Continental Forest Industries v. Workmen's Compensation Appeal Board

McGINLEY, Judge,

dissenting.

I respectfully dissent. I disagree with the majority’s conclusion that Finding of Fact No. 2 is not supported by substantial evidence. Pursuant to Section 406 of the Act, 77 P.S. § 717, notice shall be deemed served on the date when mailed and shall be presumed to have reached the party to be served. The proper focus of our review, in accordance with the provisions of Section 406, should be directed to determining whether Continental has rebutted this statutory presumption by establishing with competent evidence that it did not receive notice.
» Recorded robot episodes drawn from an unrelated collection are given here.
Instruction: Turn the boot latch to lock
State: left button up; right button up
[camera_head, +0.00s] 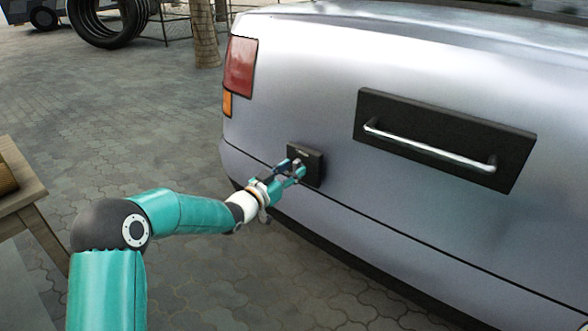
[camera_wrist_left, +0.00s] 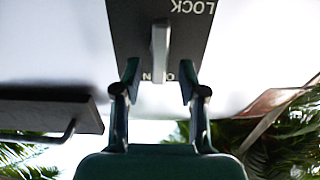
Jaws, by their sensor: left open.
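The boot latch is a dark square plate (camera_head: 313,172) on the silver car's rear, left of the handle. In the left wrist view the plate (camera_wrist_left: 190,50) fills the top middle, with a grey lever (camera_wrist_left: 159,45) standing on it. "LOCK" reads upside down at its top right, and a second word is partly hidden behind the lever's lower end. My left gripper (camera_head: 297,167) is at the plate, open. In the left wrist view its fingertips (camera_wrist_left: 158,78) are on either side of the lever's lower end, with gaps visible. My right gripper is not in view.
A black panel with a silver bar handle (camera_head: 430,148) is right of the latch; it also shows in the left wrist view (camera_wrist_left: 45,112). A red tail light (camera_head: 240,66) is above left. A wooden table (camera_head: 22,190) stands at the left edge. Open paving (camera_head: 130,130) lies left of the car.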

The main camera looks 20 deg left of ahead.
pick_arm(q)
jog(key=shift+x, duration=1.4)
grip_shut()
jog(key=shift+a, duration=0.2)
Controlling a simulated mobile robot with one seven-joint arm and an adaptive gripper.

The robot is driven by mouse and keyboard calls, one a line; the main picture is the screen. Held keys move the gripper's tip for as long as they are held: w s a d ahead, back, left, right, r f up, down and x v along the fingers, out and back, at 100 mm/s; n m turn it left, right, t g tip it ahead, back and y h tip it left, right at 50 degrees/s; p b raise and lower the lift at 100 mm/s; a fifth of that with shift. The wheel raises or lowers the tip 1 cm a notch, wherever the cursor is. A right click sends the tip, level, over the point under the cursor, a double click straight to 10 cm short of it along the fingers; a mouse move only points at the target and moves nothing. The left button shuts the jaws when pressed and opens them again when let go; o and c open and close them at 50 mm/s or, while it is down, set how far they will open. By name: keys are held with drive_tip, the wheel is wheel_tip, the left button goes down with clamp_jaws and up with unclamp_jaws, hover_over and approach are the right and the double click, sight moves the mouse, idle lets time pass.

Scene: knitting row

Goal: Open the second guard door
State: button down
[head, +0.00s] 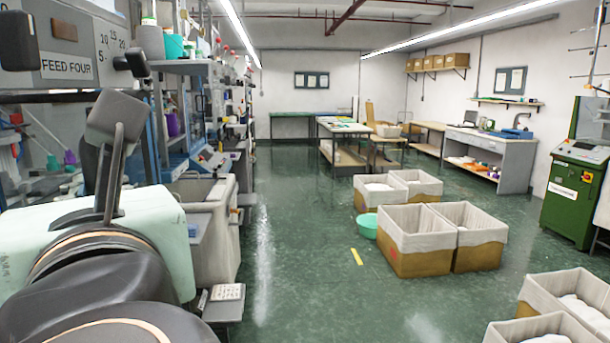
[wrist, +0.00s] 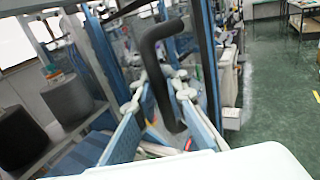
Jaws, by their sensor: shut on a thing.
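My gripper (wrist: 157,88) is shut on a black bent door handle (wrist: 162,45) in the wrist view, with one finger on each side of the bar. The bar runs down between the fingers, and its upper end bends to the right. A blue-framed guard door (wrist: 210,70) stands behind the handle; how far it is open I cannot tell. In the head view my arm fills the lower left, and the fingers are hidden. A blue-framed part of the machine row (head: 150,125) shows past the arm.
The "FEED FOUR" panel (head: 66,66) is close on the left. A pale bin (head: 210,225) stands beside the machines. The green aisle floor (head: 295,215) is clear near the row; fabric-lined boxes (head: 410,250) and a green basin (head: 367,225) stand farther right.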

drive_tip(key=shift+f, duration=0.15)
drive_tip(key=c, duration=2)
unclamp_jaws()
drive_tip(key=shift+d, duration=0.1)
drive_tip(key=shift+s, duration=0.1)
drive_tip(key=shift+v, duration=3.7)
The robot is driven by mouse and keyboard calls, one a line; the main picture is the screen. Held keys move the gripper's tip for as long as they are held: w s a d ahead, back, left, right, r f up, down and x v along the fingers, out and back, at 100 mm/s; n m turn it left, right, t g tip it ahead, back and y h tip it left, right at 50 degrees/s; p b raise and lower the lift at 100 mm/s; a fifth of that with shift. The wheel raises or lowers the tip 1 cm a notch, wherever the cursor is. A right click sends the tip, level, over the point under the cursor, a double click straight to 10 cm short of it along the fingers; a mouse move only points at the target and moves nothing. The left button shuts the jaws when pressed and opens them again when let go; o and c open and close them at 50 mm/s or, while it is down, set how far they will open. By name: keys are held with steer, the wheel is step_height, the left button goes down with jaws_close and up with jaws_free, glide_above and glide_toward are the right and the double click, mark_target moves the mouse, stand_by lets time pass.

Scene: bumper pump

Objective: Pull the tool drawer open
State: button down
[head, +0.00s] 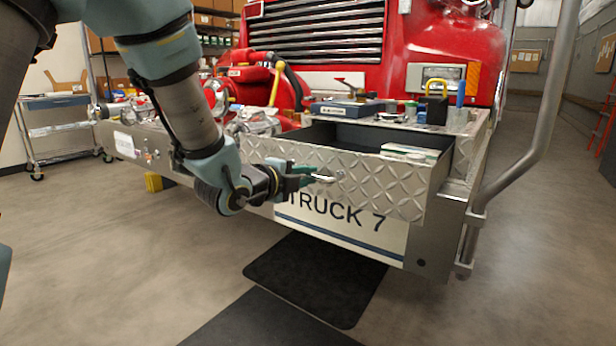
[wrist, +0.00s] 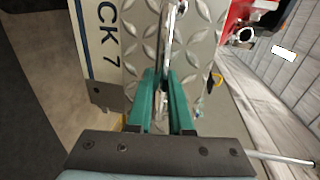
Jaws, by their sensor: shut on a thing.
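The tool drawer (head: 385,185) has a silver diamond-plate front and sits in the truck's front bumper. It stands partly out, with its dark inside and a pale box (head: 408,151) showing. My gripper (head: 312,177) is at the drawer's front, shut on the metal handle (head: 330,175). In the wrist view, the green fingers (wrist: 163,85) close around the handle (wrist: 170,40), in front of the diamond-plate face (wrist: 140,40). The fingers hide part of the handle.
The red truck (head: 430,40) stands behind the bumper. Small tools and a blue case (head: 345,108) lie on the bumper top. A grey handrail (head: 545,130) rises at the right. A black mat (head: 315,280) lies on the open floor below. A cart (head: 60,125) stands at the left.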

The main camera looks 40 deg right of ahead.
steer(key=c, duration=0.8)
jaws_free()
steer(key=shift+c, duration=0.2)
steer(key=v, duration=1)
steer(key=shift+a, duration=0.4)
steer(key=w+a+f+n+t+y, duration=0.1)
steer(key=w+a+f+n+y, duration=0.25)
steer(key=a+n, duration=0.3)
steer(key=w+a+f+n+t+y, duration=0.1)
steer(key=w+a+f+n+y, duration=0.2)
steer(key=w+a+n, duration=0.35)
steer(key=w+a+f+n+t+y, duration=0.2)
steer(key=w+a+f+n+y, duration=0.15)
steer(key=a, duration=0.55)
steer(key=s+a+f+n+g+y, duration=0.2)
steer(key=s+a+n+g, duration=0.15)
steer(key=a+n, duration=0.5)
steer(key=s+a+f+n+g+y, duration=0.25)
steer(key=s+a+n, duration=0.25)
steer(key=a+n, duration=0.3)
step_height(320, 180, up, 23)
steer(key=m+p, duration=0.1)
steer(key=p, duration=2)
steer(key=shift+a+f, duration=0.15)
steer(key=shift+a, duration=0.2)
I agree with the Board that Crown Cork & *532Seal Corporation v. Workmen’s Compensation Appeal Board (Savini), 117 Pa.Commonwealth Ct. 242, 543 A.2d 603 (1988), is controlling in the present case. In Crown Cork & Seal we held that notice to the employer is sufficient regardless of whether the employer’s counsel received notice. Failure to communicate between an employer and its counsel does not amount to such administrative negligence, fraud, coercion, or duress as to allow an appeal based on lack of notice. Id. at 247, 543 A.2d at 605.

In the present case, counsel for Continental does not allege that Continental did not receive notice, but at best, alleges that counsel did not receive notice. In view of Crown Cork & Seal, here there are no grounds for appeal. I would affirm the Board.